As for yelling at those who cross or sit on the beach, McCurdy denied only yelling at those crossing it.

“To the best of my knowledge no one has ever been yelled at for crossing,” he said. “That’s to the best of my knowledge. I can certainly say that I have never yelled at anybody for crossing.

He said sitting on the beach is a different matter.

He justified yelling at those sitting on the beach “Because it’s private property. Which will be shown,” he said. “Which is shown on the registered survey stamped by a licensed surveyor of the State of Connecticut, which is my property, our property.

“I put a fence at what amounts to current high water to try to get the sand to come back down toward mean high water,” he said. “And everybody gets fussed because they don’t understand...There are rules, regulations, etc. and it’s very important in cases that are far bigger than ours—hotels and large properties.

“I just want to follow the rules.
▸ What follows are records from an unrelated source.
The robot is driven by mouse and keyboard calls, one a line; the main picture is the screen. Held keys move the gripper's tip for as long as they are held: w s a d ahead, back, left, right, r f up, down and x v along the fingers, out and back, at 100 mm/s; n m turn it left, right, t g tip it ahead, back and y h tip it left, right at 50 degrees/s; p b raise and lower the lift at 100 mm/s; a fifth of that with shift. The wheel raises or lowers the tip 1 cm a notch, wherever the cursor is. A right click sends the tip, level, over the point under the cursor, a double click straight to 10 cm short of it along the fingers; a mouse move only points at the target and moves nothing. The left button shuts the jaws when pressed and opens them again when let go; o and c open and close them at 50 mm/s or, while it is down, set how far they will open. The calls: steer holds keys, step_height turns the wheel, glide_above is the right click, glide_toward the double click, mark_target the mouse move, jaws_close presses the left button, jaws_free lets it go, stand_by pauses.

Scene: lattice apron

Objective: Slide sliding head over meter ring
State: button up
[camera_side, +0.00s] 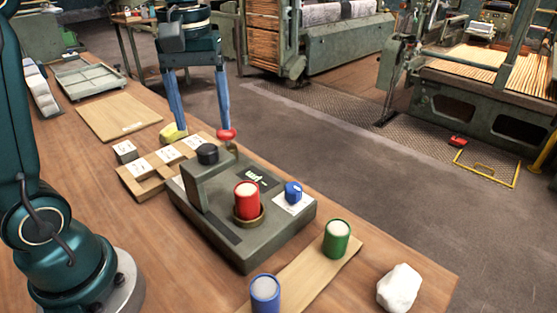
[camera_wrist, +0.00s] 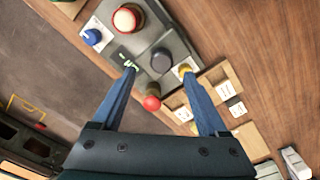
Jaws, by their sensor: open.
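The sliding head (camera_side: 192,186) is a grey-green upright on the left part of the grey-green tester base (camera_side: 242,252). It carries a black round cap (camera_side: 207,153), also in the wrist view (camera_wrist: 162,60), and a red knob (camera_side: 227,134) on its far side, also in the wrist view (camera_wrist: 152,103). The brass meter ring (camera_side: 249,222) lies to the right of the head, with a red, pale-topped cylinder (camera_side: 246,201) standing in it; the cylinder also shows in the wrist view (camera_wrist: 127,18). My gripper (camera_side: 202,131) is open and empty, fingers pointing down near the head. In the wrist view its fingertips (camera_wrist: 157,71) flank the black cap; contact is unclear.
A blue knob (camera_side: 293,192) sits on the base. A green cylinder (camera_side: 336,239) and a blue cylinder (camera_side: 265,293) stand on a board at the front, beside a white lump (camera_side: 399,288). A wooden tray with labelled blocks (camera_side: 140,168) is left of the tester. Bare table lies front left.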

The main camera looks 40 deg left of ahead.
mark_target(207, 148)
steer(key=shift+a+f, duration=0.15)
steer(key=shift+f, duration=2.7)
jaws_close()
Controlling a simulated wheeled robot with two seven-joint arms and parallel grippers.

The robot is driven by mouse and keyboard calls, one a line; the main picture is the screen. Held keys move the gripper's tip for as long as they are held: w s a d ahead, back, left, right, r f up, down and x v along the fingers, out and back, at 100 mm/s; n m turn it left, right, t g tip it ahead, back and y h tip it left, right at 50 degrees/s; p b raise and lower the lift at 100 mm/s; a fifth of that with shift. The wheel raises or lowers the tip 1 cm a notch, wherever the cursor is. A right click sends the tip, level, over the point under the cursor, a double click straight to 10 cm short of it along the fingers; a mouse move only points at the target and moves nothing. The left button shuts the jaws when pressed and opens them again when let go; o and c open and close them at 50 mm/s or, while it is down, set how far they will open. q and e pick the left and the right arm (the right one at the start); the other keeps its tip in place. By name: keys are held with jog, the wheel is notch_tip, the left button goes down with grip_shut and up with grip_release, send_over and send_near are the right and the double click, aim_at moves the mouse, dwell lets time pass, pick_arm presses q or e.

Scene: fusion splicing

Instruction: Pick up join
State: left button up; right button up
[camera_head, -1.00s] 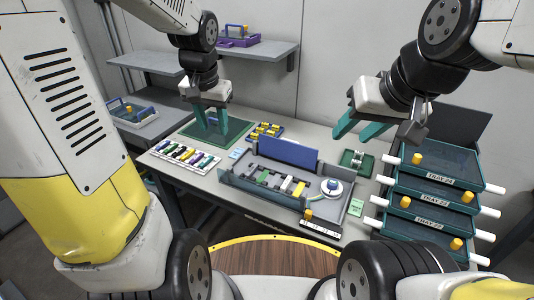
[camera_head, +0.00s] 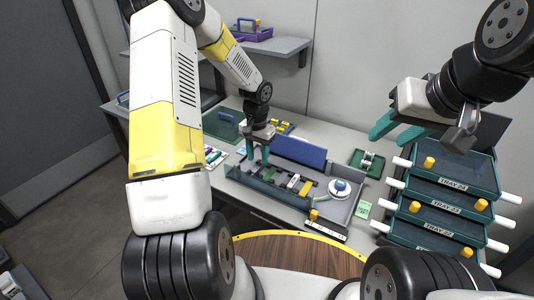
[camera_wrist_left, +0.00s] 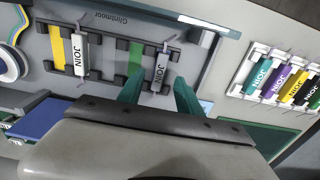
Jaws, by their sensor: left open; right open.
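A grey piece marked JOIN (camera_wrist_left: 162,66) lies in the splicer tray (camera_head: 236,176), beside a green strip (camera_wrist_left: 135,55). My left gripper (camera_head: 258,160) is over the tray's left part, pointing down. In the left wrist view its teal fingers (camera_wrist_left: 160,92) are apart, with the grey join's near end between them; I cannot tell whether they touch it. A white join (camera_wrist_left: 79,55) and a yellow strip (camera_wrist_left: 57,45) lie further left in that view. My right gripper (camera_head: 391,132) is open and empty, raised right of the tray.
A rack of coloured joins (camera_wrist_left: 280,80) stands beside the splicer in the wrist view. A green mat (camera_head: 222,125) lies behind left. A blue raised lid (camera_head: 299,151) backs the tray. A white round reel (camera_head: 340,189) sits at its right. Stacked labelled trays (camera_head: 445,205) stand at the right.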

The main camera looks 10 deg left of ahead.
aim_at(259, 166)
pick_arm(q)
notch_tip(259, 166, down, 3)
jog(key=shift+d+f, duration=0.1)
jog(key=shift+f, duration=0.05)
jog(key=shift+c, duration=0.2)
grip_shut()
I’m being attacked for something that is not in violation of the rules,” he said.

The issue of beach access has been important to Gullong since he was a little boy and was yelled at for walking along the beach by a man he believes to be one of Carol McCurdy’s forbears.

Gullong, who recently sold his Cornfield Point house and moved to Waterford, said he has lived in Saybrook “off and on all my life.

“My grandfather built one of the first cottages on Cornfield Point in the early 1900s,” he said.

“I want to bring this issue to the fore and I want to do this as a service to the normal people, the people that don’t have a cottage, the people who aren’t in a position to buy [one], who live a day’s trip to the water and want to ‘go down the shore,’ as they say,” he said.

“You can restrict access to” the beach, he continued. “You can restrict parking. But once people get out there, you can’t restrict them.”

The owners of 99 Plum Bank Road have “made the life of the kids who are at town beach miserable,” he said. “It’s time that ends.”

Editor's note: This story has been updated to include expanded information from Kevin Zawoy, an environmental analyst at DEEP's Land and Water Resources Division.